The attack occurred in the Shora Khak district of Kunduz Province on February 16, days after U.S. Defense Secretary Mark Esper said an agreement with the Taliban was in place for a “conditions-based” weeklong reduction in violence.

“Unfortunately, five army soldiers were martyred and three wounded,” the Afghan Defense Ministry said on February 17. There were also casualties among the Taliban, the ministry said.

Enhamuddin Rahmani, a spokesman for Kunduz police, said the fighting lasted several hours and both sides suffered casualties.

Taliban spokesman Zabihullah Mujahid claimed on Twitter that the militants killed 19 security forces in the attack and destroyed four armored personnel carriers, seizing a large amount of weapons and other military equipment.

Separately, Afghanistan’s Chief Executive Officer Abdullah Abdullah told a meeting of ministers on February 17 that the Taliban has agreed to a seven-day reduction of violence ahead of a peace deal with the United States that was “finalized” and may be signed as soon as February 29.

It was not immediately clear when the reduction in violence was scheduled to begin.

A Taliban spokesman based in Doha, the capital of Qatar, said an agreement between the the militants and the United States will be signed by the end of the month.

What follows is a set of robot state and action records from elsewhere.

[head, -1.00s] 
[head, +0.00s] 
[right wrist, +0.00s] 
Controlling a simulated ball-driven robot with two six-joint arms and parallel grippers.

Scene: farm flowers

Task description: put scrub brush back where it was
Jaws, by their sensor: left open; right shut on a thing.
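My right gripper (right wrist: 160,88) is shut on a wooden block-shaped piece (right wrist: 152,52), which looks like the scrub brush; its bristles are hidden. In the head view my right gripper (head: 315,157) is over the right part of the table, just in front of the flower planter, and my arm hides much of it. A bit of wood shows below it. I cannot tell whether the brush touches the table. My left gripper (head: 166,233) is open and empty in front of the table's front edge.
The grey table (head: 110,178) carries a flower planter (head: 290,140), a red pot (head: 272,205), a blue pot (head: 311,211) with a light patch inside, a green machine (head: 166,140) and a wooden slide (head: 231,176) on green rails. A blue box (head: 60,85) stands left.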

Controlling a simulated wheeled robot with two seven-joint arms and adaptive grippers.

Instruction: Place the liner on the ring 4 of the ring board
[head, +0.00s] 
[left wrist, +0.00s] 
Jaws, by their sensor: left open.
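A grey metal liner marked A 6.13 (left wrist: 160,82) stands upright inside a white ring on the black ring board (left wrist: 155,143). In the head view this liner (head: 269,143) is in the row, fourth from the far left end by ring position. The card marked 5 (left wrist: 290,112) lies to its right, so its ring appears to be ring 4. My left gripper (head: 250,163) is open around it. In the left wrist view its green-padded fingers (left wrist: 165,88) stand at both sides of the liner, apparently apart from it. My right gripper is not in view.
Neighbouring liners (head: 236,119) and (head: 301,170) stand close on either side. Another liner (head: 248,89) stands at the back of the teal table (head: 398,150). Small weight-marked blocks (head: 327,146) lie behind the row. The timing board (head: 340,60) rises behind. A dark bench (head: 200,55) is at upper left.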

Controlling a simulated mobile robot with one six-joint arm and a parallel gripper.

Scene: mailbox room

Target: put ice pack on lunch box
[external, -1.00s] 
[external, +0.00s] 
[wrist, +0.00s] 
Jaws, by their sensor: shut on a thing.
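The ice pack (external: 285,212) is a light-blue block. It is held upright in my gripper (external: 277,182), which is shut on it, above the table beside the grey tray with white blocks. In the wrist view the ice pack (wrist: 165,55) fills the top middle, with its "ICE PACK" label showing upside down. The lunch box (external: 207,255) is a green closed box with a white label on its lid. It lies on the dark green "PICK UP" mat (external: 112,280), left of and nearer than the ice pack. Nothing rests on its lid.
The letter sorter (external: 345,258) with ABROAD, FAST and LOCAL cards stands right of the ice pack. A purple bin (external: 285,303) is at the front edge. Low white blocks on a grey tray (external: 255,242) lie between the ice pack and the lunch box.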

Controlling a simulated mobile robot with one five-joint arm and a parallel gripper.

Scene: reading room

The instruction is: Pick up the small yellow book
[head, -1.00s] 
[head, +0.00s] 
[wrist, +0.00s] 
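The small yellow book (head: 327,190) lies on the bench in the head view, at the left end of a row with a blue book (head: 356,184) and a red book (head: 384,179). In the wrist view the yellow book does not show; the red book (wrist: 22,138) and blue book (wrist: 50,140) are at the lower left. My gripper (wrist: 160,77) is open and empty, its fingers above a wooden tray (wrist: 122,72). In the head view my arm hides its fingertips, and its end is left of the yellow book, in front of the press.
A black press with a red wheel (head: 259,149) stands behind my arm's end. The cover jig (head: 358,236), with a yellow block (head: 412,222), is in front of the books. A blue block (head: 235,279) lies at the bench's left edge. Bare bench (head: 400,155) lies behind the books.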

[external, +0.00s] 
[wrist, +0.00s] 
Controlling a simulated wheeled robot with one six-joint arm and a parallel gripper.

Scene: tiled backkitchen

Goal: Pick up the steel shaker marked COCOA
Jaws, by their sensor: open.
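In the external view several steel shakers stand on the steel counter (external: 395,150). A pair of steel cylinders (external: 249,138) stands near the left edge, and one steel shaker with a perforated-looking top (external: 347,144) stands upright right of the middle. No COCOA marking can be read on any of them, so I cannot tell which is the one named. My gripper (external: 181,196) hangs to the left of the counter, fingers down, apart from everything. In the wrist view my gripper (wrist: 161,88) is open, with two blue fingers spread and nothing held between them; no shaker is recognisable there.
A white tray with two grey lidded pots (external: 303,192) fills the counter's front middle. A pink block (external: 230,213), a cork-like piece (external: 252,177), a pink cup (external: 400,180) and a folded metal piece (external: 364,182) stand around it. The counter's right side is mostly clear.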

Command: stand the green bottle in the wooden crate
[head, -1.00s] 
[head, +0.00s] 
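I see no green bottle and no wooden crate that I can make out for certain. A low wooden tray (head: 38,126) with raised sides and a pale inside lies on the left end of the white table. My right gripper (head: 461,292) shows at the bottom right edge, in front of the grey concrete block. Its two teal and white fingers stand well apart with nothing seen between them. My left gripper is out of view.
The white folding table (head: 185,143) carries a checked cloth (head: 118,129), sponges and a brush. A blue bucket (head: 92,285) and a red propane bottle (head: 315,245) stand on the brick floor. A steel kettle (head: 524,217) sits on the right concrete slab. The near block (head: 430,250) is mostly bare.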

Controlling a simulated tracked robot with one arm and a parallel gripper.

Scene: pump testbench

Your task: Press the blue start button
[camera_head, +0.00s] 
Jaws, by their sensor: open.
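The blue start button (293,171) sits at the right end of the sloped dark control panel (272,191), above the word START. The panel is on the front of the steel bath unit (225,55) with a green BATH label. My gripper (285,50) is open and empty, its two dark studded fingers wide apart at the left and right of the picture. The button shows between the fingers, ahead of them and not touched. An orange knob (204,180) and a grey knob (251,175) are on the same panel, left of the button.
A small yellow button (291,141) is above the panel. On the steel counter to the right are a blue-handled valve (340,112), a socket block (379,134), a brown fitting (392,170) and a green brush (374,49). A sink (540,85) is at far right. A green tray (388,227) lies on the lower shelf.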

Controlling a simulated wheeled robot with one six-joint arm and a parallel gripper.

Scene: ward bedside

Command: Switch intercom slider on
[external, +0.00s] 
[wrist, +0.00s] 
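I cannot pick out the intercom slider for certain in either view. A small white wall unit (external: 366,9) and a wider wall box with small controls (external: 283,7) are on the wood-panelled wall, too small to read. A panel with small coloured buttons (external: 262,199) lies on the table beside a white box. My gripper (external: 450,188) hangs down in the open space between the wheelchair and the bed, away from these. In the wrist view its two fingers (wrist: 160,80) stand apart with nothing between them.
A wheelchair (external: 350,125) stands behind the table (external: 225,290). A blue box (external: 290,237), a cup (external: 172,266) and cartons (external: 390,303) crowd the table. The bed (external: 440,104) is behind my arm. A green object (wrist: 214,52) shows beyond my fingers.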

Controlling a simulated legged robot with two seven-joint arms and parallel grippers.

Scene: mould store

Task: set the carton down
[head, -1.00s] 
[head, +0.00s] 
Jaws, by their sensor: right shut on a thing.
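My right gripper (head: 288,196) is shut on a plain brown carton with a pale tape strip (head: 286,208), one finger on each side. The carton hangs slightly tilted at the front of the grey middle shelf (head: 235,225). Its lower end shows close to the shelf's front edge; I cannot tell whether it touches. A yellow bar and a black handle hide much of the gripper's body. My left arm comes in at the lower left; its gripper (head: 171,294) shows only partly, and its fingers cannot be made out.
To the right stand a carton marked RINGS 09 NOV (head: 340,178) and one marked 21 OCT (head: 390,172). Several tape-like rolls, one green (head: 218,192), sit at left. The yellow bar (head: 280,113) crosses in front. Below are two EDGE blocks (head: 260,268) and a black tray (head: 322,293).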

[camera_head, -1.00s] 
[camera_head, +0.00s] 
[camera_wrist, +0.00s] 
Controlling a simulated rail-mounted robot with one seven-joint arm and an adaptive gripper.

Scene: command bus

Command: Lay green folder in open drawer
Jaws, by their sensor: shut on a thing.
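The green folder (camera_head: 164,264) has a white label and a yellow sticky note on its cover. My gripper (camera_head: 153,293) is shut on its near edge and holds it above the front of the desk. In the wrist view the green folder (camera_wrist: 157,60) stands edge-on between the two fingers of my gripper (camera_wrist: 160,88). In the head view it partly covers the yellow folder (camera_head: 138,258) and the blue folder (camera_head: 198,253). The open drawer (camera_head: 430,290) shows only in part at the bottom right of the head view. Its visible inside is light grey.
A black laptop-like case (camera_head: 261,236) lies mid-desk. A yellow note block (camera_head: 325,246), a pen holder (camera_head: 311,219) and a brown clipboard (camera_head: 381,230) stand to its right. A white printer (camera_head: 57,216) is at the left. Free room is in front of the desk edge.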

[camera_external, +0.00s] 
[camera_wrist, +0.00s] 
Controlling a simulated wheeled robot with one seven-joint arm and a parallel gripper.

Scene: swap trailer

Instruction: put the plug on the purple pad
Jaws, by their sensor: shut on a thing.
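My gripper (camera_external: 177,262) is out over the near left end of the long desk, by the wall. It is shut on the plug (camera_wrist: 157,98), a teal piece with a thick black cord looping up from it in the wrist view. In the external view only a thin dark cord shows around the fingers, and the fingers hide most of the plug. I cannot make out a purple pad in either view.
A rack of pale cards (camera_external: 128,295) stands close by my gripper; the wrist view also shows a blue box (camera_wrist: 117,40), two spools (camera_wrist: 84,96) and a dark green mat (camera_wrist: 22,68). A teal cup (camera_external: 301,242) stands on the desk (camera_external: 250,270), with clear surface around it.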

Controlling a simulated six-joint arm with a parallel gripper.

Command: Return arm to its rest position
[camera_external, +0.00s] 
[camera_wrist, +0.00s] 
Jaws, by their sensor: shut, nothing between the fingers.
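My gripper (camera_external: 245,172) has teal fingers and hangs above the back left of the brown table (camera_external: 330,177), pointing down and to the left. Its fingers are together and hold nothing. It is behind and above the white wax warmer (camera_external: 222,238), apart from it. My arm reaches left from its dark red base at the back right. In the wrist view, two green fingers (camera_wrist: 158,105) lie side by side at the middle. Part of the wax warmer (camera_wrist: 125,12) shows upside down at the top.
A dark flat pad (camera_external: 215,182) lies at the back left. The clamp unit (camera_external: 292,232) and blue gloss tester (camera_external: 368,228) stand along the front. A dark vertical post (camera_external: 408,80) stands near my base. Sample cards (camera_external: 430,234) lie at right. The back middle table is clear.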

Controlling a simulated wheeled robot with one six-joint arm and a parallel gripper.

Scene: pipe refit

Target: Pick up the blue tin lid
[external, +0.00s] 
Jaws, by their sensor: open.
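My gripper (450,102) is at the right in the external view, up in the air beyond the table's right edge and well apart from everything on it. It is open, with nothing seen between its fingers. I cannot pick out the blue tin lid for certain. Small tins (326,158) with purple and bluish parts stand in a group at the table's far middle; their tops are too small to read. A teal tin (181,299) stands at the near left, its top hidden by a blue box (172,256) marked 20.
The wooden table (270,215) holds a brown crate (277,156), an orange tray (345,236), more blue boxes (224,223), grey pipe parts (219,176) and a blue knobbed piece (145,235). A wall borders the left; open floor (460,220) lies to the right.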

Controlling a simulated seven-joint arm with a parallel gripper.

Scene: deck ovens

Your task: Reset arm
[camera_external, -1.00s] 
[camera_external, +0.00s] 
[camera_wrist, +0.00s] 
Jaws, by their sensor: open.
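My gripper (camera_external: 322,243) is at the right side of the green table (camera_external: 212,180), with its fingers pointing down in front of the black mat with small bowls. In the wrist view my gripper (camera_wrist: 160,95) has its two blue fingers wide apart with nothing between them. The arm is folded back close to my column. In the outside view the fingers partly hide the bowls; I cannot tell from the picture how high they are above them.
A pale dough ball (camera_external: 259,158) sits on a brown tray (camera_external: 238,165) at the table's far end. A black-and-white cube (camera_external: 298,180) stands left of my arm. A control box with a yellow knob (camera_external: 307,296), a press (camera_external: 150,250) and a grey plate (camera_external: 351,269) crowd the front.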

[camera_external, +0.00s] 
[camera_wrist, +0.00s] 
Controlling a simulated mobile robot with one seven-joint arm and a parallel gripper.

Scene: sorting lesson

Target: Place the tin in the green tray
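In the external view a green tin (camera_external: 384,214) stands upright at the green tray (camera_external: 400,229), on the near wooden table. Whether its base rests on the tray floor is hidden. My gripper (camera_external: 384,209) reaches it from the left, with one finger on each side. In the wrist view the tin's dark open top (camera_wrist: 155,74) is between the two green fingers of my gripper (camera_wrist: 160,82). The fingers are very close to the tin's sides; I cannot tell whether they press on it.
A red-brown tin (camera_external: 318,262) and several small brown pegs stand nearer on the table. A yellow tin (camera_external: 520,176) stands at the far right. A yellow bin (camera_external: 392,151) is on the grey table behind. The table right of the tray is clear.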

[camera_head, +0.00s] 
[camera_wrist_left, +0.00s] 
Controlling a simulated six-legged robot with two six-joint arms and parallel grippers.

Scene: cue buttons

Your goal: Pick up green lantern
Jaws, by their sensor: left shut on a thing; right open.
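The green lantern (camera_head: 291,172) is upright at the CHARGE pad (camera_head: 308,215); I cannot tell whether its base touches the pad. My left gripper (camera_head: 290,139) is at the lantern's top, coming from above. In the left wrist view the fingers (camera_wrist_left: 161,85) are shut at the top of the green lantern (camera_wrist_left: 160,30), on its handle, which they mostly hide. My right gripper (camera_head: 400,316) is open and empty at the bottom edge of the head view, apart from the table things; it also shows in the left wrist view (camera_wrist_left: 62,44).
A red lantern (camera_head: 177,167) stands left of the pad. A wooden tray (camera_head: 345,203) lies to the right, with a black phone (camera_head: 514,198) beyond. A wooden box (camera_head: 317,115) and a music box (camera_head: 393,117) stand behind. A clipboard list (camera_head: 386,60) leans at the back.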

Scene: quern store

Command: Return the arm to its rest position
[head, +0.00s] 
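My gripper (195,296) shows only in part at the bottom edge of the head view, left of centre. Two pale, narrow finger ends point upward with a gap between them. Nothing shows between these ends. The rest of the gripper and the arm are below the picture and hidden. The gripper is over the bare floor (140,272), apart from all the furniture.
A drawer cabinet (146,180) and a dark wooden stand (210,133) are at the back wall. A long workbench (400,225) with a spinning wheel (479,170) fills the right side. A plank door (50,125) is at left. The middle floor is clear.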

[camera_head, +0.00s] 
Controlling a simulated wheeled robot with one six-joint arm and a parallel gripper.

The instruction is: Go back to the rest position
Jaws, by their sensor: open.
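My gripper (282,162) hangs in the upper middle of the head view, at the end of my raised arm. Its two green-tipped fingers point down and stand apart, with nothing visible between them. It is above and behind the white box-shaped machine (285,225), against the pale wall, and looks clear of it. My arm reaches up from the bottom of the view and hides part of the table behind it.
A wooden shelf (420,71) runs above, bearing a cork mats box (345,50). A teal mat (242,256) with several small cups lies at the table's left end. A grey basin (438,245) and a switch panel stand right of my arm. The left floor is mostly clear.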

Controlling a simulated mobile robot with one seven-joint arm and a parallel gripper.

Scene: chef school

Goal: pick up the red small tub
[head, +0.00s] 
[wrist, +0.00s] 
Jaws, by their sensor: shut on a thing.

“According to the agreement, all foreign troops will leave Afghanistan,” Suhail Shaheen, told the DPA German news via the WhatsApp messaging service. “We will not allow anyone to use Afghanistan’s land [to launch attacks] against another country.”

Some 5,000 Taliban prisoners are to be released following the signing of the agreement and before the beginning of intra-Afghan negotiations, Shaheen added.

There was no immediate confirmation from the United States.